Jul 11, 2009

3rd Virtual Poetry Circle


Don't forget about the Verse Reviewers link I'm creating here on Savvy Verse & Wit.

Send me an email with your blog information to savvyverseandwit AT gmail DOT com

And now, for the third edition of the Virtual Poetry Circle:

OK, Here's a poem up for reactions, interaction, and--dare I say it--analysis:

Remember, this is just for fun and is not meant to be stressful.

Keep in mind what Molly Peacock's books suggested. Look at a line, a stanza, sentences, and images; describe what you like or don't like; and offer an opinion. If you missed my review of her book, check it out here.

Today, I wanted to share with you a poem from one of my favorite poets, Robert Frost, but I wanted to select one that most people don't cover in English courses.

In a Disused Graveyard

The living come with grassy tread
To read the gravestones on the hill;
The graveyard draws the living still,
But never anymore the dead.

The verses in it say and say:
"The ones who living come today
To read the stones and go away
Tomorrow dead will come to stay."

So sure of death the marbles rhyme,
Yet can't help marking all the time
How no one dead will seem to come.
What is it men are shrinking from?

It would be easy to be clever
And tell the stones: Men hate to die
And have stopped dying now forever.
I think they would believe the lie.

(From The Collected Poems, Complete and Unabridged: The Poetry of Robert Frost, Page 221)

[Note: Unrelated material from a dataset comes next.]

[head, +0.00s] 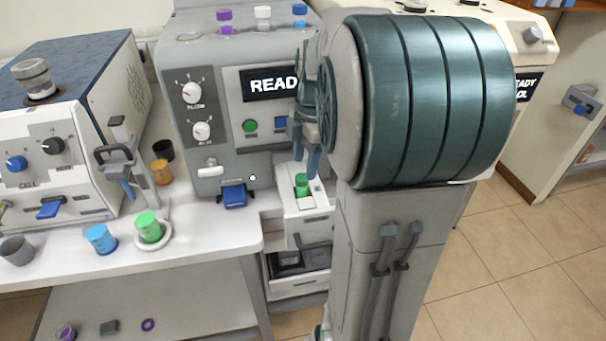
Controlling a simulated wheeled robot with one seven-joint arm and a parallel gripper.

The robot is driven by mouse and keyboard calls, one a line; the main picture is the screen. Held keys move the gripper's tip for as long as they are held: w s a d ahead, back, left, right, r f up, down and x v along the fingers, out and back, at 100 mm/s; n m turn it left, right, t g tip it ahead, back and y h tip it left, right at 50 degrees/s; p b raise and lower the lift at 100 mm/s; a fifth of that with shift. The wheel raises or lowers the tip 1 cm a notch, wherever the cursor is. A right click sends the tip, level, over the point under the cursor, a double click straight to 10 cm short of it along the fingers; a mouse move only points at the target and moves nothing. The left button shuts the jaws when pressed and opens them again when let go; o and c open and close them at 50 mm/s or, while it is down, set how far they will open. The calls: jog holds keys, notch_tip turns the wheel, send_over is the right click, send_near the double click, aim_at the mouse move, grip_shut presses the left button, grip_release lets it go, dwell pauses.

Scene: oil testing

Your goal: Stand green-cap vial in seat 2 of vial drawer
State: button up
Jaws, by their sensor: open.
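The green-cap vial (302,186) stands upright in the pulled-out vial drawer (314,223) at the front of the grey machine. Its green top shows above the pale drawer face; its lower part is hidden in the drawer. I cannot read a seat number. My gripper (306,163) points down just above the vial, with its blue-grey fingers apart and nothing held between them. My large teal and grey arm hides the drawer's right side and part of the machine.
A lower drawer (297,285) is open beneath. On the white counter (200,240) at left stand a blue cup (101,240), a green cup (149,228) on a white dish, a grey cup (17,250) and an orange jar (161,172). Small vials (263,18) stand atop the machine.

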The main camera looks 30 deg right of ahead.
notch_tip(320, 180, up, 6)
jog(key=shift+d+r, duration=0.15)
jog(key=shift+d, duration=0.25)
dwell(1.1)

Let me know your thoughts, ideas, feelings, impressions. Let's have a great discussion...pick a line, pick an image, pick a sentence. Most of all have fun!

Today's my first book club meeting, and we're discussing The Hunger Games and selecting our new book for the month. Wish us luck.

4 comments:

Lezlie said...

I like it! As you know, I'm not up on poetry, thought I keep wanting to try. This one makes me want to take a closer look again!

Lezlie

teabird said...

My first thoughts: in this poem, the gravestones are animate, but the visitors barely so. It's the stones who think and wonder, but their vision is limited to their small plot of earth.

I wonder if they are lonely and puzzled because they have no way of knowing that a small graveyard is almost a synechdoche of the vast graveyards, both formal and incidental - those with stones and those without. It holds the dead of a community, but nothing can hold the dead of the earth - except the earth -

Of course, the poem makes me think of Spoon River Anthology. (Less so of Our Town, which I never liked.)

You rarely can go wrong with Frost!

Anna said...

I love Frost, too. I like the rhyme in this one. Rhyme is so hard to do well in poetry.

--Anna
Diary of an Eccentric

Serena said...

Lezlie: We'd love to hear your thoughts about the poem.

Teabird: I really love your thoughts about the poem, and I can totally see what you are saying about the gravestones being animated. I am going to have to check out this anthology you mentioned.

Anna: Frost is so iconic.

I love how frost uses simple images to make readers think about everyday objects in new ways. The last stanza of this poem is very accurate--men/humans hate to die and attempt to avoid death.